すべての頂の上に安らぎあり

今日はぼくに残された人生の最初の一日。ぼくは、そしてぼくたちは、この困難と混乱の社会の中で、残りの人生をどう生きるか?

深海魚・ハエ・呼び声

2020-11-07 20:12:12 | 夢の記

(注意! 全体としては悪夢です。人によっては気持ち悪いかもしれない部分があります。)
 ヨーロッパの地主の館のようなところ。といっても、人はみな日本人。ぼくはその館の執事兼料理人だ。前の人が辞めてぼくに代わったばかりらしい。大きな宴会のような集まりがあり、料理を出さなければならないのだが、そんな料理をしかも大量に作ったことがないので、途方に暮れている。あれやこれや心配なことが多すぎて、何から始めたらいいのかも分からない。
 ぼくの部屋は母屋と離れた納屋のような建物にある。夜、重い気持ちで部屋に帰ると、板張りになった屋根裏から、くすくす笑う声と、「やあ、久しぶりだねえ」という声が聞こえてくる。放浪生活をしている友人の声だ。響きの良い明るい声ですぐそれとわかる。「やあ、君か! 来ていたのか。これは助かった!」と喜びの声を上げる。彼は何でもできてしまう男で、彼に任せれば料理の問題は解決だ。事情を話すと、あっさり「いいよ」と言う。翌日、太った人たちが大勢、母屋の食堂に集まってくる。手品のように食器が並び、料理が出てくるのをぼくは茫然と見ている。

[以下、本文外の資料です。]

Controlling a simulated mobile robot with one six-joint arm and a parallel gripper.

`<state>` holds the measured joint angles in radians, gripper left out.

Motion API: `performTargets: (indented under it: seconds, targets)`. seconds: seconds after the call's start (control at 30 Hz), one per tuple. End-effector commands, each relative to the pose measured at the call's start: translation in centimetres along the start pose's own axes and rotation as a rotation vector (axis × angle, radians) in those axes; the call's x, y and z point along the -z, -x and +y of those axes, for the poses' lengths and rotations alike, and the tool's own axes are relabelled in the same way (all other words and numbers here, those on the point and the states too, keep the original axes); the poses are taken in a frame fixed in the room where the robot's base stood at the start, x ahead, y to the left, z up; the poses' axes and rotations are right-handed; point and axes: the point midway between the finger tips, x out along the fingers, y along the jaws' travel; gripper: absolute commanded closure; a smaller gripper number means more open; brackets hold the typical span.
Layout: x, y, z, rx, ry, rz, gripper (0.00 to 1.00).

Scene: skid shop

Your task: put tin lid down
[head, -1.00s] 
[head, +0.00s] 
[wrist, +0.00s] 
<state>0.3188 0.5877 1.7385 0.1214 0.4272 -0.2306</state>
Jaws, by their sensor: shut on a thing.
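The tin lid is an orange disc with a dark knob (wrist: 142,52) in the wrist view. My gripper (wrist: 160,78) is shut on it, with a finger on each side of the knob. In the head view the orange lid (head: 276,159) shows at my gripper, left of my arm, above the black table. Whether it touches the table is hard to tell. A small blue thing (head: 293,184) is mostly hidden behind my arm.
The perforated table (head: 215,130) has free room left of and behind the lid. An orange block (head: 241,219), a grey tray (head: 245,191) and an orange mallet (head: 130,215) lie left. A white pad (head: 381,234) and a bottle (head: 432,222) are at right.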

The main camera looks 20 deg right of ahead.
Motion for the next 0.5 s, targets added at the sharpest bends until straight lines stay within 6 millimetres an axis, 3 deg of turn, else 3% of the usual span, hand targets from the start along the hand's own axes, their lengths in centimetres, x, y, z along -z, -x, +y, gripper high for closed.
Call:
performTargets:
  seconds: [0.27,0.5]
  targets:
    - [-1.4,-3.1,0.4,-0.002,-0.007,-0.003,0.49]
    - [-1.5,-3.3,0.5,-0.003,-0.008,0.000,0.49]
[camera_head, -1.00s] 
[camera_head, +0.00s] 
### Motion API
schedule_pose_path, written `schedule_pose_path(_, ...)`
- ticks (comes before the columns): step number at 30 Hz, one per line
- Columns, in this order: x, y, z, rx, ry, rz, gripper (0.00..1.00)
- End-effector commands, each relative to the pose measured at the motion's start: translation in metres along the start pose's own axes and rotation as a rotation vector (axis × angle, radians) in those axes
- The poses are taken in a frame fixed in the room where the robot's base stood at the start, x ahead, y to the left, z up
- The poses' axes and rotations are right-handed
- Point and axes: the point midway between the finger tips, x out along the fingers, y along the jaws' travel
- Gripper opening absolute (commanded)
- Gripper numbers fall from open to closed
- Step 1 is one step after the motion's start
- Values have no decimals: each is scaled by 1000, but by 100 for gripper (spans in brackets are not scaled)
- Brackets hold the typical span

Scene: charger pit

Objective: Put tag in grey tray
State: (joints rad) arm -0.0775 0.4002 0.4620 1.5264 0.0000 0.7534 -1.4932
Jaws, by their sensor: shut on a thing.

 …ここで場面が飛び、ぼくはその友人と海岸を歩いている。屋敷のすぐ近くが海なのだ。灰色の海だ。潮が退いていて、つるつるしたすべりやすい岩の上を歩いて行く。そこここに潮だまりがあり、泥のような水の中に巨大な口を開けた深海魚のような醜悪な生き物がいろいろいて、目をそむけたくなる。友人はぼくの前を黙って歩いている。食べられる魚を探しているのだろうか? でもここには居そうもない。
 とつぜん、潮が満ちてきているのに気付く。醜悪な生き物たちも迫ってくる。慌てて引き返す。滑って水の中に落ちそうなぼくの手を友人が捕まえてくれる。潮はぼくらの後からどんどん上がってきて、それは潮というよりは泥で、屋敷の敷地の一部も飲み込まれた。さらに、館に迫ってくる。「そうだ、今日もお客様たちに食事を出さなければならないのだったな」と不意に思いだす。
 納屋はすでに泥に囲まれてしまった。母屋に行くが、「この泥まみれの靴とズボンをどうしようか?」と思う。泥の中を歩いて母屋につくと、仕方なくそのまま上がる。誰もいない。食堂を見ると大量の巻き寿司やなんかが皿に盛られて食べかけになっている。というより、ほとんど手つかずにある。泥は床まで上がってきている。みんな慌てて逃げたのだろうか?
 …また場面が変わる。友人と、ぼくの部屋の小さな竈に焚いた火を見ている。「ぼくはもうこんな生活が嫌になったよ。君のように自由に暮らしたいよ。そうだ、今度二人で山登りに行こう」と言う。「彼こそ、山で生きるのが似合う男だ」、と思う。だが彼が「ぼくは山登りになんか行く金はないよ」と静かに言う。ハッとして、「そうだ、彼はどこでもお金なんか持たずに暮らしているのだった」と、アマい自分を恥ずかしく思う。
 …また変わって、また食堂の宴会の場面だ。虫がいっぱいいる。毛虫やら昆虫やら蛆虫やらが、床を這ったり空中を飛びまわったりしている。こんなところに良く平気でいられるものだ。大柄な女の一人が、「顔にハエがたかっているわよ」とぼくに言う。慌てて顔をなでると、ハエが飛び立つ。鼻の頭に一杯たかって、払っても払っても塊りになって戻ってくる。必死に払い続ける。うっかり口を開けたらベロを噛まれた。その痛さで目が覚めた。

 …この断片的な夢の中のどこかの時点で、家の外で「樋口さーん」と呼ぶ声を聴いた。夢うつつで、「こんなに朝早く、誰だろう?」と思ったが、起きることはしなかった。後で外に出てみたし、家族に訊いてみたが、実際に誰かが呼んだ様子はなかった。してみると、これは夢の中で、しかし夢の流れの外で、誰かが(何かが)ぼくを呼んだのだ。
 このことについては、明日もう少し書きたい。